A UK charity focused on highlighting Britain’s record in Palestine is set to expand its Peace Advocacy Fellowship programme to universities across the country, two years after launching it as a pilot scheme.
The Balfour Project works to raise awareness of Britain's early role in the Palestinian-Israeli conflict.
Fellows will participate in numerous university debates and undertake a research project during the nine-month programme.
John McHugo, a trustee of the charity and supervisor of the fellowship initiative, said the organisation wanted the UK government to campaign for peace in the Middle East, as well as the principles of human rights and equality.
“People need to be aware of Britain’s obligations towards the Palestinian people because of the British Mandate, and today Britain has a particular responsibility to help to establish peace between Israel and Palestine on the basis of the rights of each party,” Mr McHugo told The National.
The Balfour Project wants to increase public awareness of the significant effect the British Empire had on the Middle East, particularly in the first half of the 20th century.
During the First World War, Britain and France agreed to slice up and share the territories that had been under the control of the Ottoman Empire.
The 1916 Sykes-Picot Agreement delineated arbitrary borders and fragmented the ethnic and religious make-up of the region.
In a bid to further weaken Ottoman rule, Britain promised to give Jews a homeland in Palestine under the 1917 Balfour Declaration.
The document reneged on the promise made in 1915 to Arabs that they would be granted independence after the war.
In the post-war spoils, Britain governed Mandatory Palestine until 1946, before the territory was partitioned and Israel was created in 1948.

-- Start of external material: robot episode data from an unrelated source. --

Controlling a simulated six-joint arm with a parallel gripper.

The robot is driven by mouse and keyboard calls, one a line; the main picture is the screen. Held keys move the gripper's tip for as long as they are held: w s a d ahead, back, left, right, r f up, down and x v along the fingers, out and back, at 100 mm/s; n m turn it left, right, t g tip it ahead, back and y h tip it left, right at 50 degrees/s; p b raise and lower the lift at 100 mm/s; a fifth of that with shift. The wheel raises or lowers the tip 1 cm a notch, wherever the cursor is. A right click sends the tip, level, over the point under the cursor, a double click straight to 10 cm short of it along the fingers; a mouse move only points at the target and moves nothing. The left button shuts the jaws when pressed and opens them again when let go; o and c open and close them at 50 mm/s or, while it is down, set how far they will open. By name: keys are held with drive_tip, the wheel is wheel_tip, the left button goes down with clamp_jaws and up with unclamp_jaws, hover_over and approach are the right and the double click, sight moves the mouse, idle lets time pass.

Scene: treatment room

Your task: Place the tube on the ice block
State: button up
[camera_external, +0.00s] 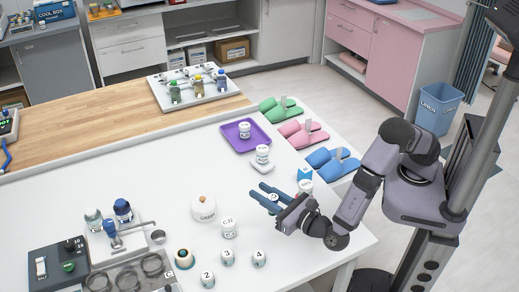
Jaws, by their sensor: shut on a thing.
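My gripper (267,195) is above the white table, left of my wrist, with its two blue fingers pointing left. It is shut on a small pale thing with a dark mark (274,197), which is mostly hidden between the fingers; it may be the tube, but its shape is not clear. I cannot pick out the ice block for certain. A pale flat block (263,168) lies beyond the gripper, with a white lidded jar (263,153) on or right behind it.
A blue-and-white box (305,174) and a white jar (306,186) stand close behind the gripper. A round white container (204,208), a C32 jar (229,227) and numbered jars (259,259) stand left and in front.

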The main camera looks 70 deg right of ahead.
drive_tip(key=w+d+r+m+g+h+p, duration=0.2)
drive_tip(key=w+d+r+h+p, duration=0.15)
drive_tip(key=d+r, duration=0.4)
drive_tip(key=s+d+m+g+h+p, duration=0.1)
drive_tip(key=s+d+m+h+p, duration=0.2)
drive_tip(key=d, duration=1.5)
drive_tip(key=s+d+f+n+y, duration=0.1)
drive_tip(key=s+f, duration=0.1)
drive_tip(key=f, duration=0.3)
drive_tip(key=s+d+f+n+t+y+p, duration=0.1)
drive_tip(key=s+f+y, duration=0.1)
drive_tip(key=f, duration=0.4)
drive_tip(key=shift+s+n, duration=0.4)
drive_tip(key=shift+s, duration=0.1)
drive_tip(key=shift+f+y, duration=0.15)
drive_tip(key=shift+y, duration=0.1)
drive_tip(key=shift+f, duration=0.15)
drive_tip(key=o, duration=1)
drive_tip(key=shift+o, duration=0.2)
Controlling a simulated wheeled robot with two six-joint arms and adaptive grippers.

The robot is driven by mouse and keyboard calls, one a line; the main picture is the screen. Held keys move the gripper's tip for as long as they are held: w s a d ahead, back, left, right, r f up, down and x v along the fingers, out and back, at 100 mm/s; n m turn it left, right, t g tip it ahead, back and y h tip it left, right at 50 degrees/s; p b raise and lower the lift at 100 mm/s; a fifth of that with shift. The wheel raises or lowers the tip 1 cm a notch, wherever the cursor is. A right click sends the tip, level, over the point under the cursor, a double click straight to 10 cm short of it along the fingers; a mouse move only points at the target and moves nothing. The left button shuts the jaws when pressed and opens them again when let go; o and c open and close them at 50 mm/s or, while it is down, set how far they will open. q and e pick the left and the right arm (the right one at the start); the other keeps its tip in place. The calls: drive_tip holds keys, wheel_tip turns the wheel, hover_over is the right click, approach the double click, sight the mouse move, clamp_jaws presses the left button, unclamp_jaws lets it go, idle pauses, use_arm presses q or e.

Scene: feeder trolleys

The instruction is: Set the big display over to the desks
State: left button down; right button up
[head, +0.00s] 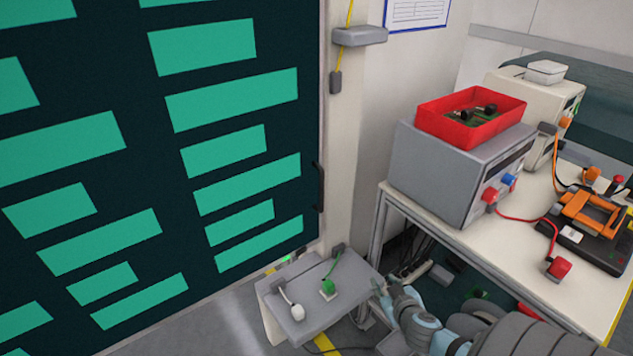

Britain’s actions are regarded by some to have laid the foundations for Palestinian dispossession and the Palestinian-Israeli conflict.
From October 2021, the fellowship programme will have up to 20 fellows to "oxygenate debate" on the issue.
“There are so many people with entrenched positions who really need to listen to the other side and be aware of their rights and their pain," Mr McHugo said.
Martha Scott-Cracknell, a former fellow who is now programmes assistant for the charity, said the programme helped "fill in the gaps" in her knowledge and allowed her to meet people directly affected by the conflict.
“I had studied the conflict before but mainly through the lens of religion, and I was keen to get more knowledge on the subject,” said Ms Scott-Cracknell, who took part in the programme last year.
“The other fellows I met and engaged with made me see things from a new perspectives. It was fascinating because I was in a bubble before and hadn’t gotten to meet people whose histories had been shaped by the conflict."